Begin with the line that contains "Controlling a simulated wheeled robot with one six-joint" and end with the line that contains "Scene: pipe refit": copy that span of lines exactly, and nothing outside it.

(Extracted records)
■ ■ ■

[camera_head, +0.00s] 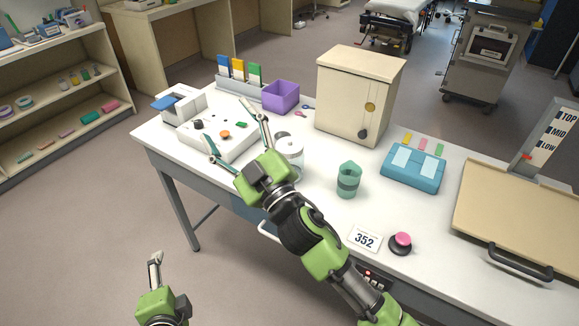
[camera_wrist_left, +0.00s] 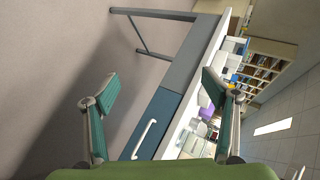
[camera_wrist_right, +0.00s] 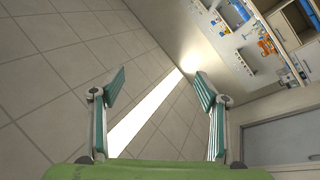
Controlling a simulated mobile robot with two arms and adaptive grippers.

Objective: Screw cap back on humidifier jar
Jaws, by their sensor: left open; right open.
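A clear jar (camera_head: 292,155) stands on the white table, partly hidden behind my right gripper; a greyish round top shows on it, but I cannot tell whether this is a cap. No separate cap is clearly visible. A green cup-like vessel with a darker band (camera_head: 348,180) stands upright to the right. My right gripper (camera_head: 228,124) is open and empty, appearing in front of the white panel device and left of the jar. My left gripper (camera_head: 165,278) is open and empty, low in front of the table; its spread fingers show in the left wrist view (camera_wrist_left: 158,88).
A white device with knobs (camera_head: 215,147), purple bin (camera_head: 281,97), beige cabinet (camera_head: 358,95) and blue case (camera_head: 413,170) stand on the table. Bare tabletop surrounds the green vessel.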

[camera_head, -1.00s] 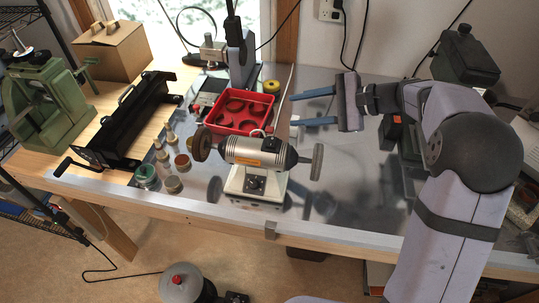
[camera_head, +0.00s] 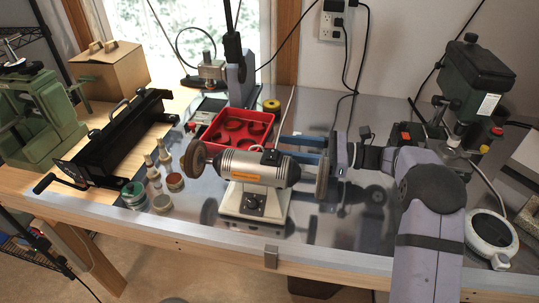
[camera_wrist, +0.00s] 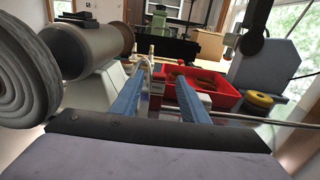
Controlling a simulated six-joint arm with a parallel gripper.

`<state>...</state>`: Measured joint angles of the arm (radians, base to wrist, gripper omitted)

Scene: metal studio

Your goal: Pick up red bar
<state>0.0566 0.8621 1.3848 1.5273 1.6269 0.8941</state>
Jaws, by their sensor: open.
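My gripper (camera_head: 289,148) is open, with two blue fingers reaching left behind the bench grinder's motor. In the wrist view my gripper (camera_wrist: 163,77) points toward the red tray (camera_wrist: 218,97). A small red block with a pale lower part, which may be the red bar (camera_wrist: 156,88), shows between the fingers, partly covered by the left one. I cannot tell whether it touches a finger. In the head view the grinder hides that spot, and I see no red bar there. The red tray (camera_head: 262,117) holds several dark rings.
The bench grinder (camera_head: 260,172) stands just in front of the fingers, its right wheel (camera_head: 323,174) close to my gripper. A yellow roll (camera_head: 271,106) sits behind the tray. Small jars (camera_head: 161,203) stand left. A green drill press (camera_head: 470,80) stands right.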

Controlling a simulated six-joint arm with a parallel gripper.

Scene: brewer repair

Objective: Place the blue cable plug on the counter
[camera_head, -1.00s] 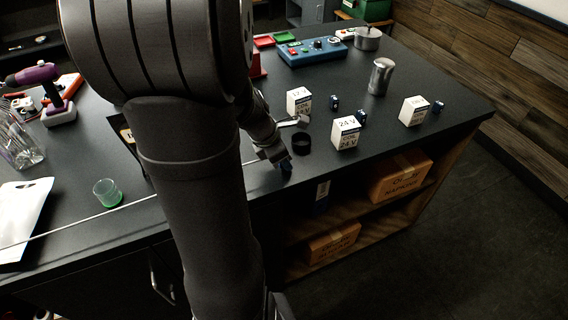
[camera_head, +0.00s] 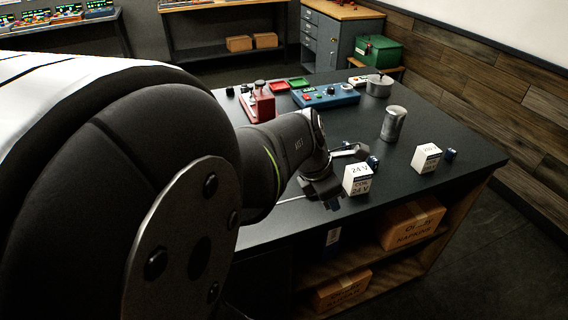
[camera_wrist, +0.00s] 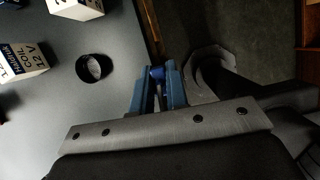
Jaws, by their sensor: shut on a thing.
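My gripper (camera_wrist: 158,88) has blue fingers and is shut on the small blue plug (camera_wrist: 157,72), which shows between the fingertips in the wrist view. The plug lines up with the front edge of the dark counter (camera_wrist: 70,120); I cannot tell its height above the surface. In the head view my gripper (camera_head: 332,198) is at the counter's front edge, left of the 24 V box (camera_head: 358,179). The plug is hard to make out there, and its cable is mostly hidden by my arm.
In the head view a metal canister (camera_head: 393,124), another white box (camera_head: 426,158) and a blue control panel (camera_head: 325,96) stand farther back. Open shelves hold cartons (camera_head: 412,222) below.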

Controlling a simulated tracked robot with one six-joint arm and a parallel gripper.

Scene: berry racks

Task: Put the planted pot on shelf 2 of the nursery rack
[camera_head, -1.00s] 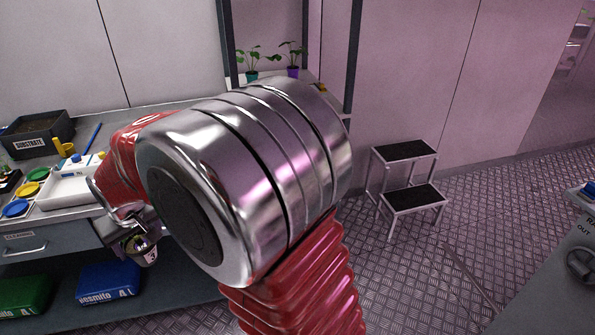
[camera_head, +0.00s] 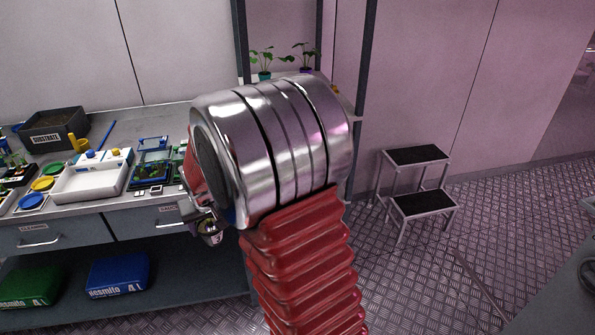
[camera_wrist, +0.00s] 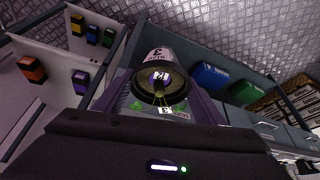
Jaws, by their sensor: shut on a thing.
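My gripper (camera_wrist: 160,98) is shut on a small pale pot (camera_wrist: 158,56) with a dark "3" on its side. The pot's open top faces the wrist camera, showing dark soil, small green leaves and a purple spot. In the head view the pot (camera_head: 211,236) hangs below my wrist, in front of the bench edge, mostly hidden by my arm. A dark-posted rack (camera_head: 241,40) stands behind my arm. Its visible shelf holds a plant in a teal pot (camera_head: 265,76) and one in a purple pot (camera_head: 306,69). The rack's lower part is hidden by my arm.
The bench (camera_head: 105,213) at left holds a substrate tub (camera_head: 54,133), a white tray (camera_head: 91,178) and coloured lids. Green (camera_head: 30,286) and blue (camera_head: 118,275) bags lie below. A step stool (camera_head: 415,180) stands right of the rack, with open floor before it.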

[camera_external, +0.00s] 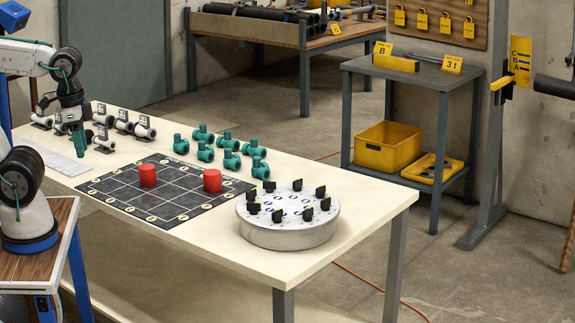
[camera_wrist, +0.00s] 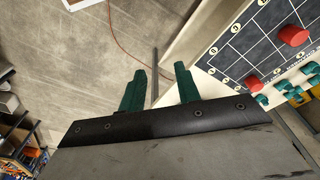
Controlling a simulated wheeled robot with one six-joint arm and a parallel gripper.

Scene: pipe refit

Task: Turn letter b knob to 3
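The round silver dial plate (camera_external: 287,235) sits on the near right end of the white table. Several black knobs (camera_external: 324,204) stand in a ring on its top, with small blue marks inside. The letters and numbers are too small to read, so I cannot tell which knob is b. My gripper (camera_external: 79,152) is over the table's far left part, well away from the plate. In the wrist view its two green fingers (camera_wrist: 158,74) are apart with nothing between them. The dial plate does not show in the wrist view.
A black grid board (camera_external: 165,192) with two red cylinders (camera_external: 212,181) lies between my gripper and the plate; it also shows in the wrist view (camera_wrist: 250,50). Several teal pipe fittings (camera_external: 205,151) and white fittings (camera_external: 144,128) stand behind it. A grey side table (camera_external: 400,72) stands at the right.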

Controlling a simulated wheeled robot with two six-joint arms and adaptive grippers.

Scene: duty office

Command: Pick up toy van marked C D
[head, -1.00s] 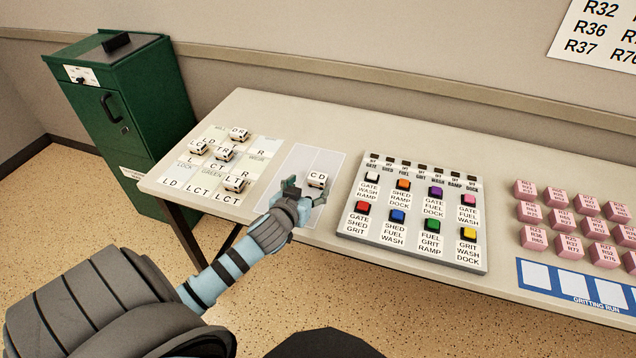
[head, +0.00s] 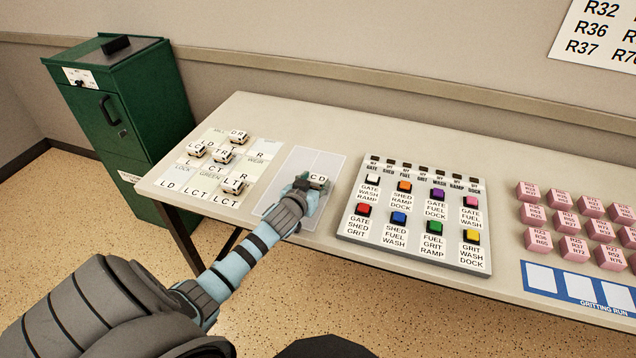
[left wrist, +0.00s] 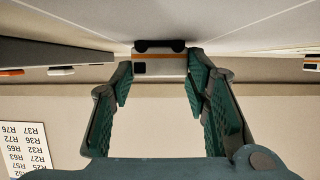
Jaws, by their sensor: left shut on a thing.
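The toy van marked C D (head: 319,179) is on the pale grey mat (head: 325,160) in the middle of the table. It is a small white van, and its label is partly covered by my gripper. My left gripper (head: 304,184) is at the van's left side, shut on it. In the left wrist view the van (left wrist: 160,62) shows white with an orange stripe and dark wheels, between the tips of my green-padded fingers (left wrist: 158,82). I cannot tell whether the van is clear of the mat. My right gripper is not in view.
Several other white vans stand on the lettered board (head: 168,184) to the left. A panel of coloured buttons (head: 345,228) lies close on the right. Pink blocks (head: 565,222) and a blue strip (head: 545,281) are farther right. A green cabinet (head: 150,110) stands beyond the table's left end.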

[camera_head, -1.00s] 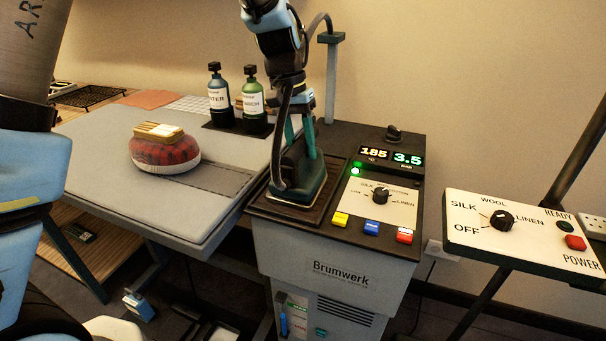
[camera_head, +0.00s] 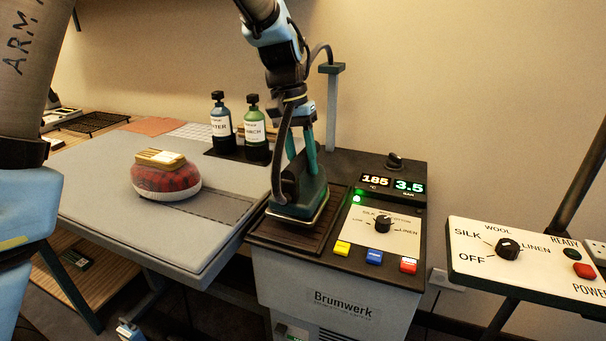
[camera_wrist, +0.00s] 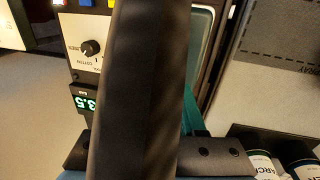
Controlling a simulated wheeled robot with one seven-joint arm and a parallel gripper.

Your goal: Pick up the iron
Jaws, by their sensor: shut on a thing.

■ ■ ■

*Response*.
Controlling a simulated wheeled robot with one six-joint arm and a parallel gripper.

Scene: pipe refit

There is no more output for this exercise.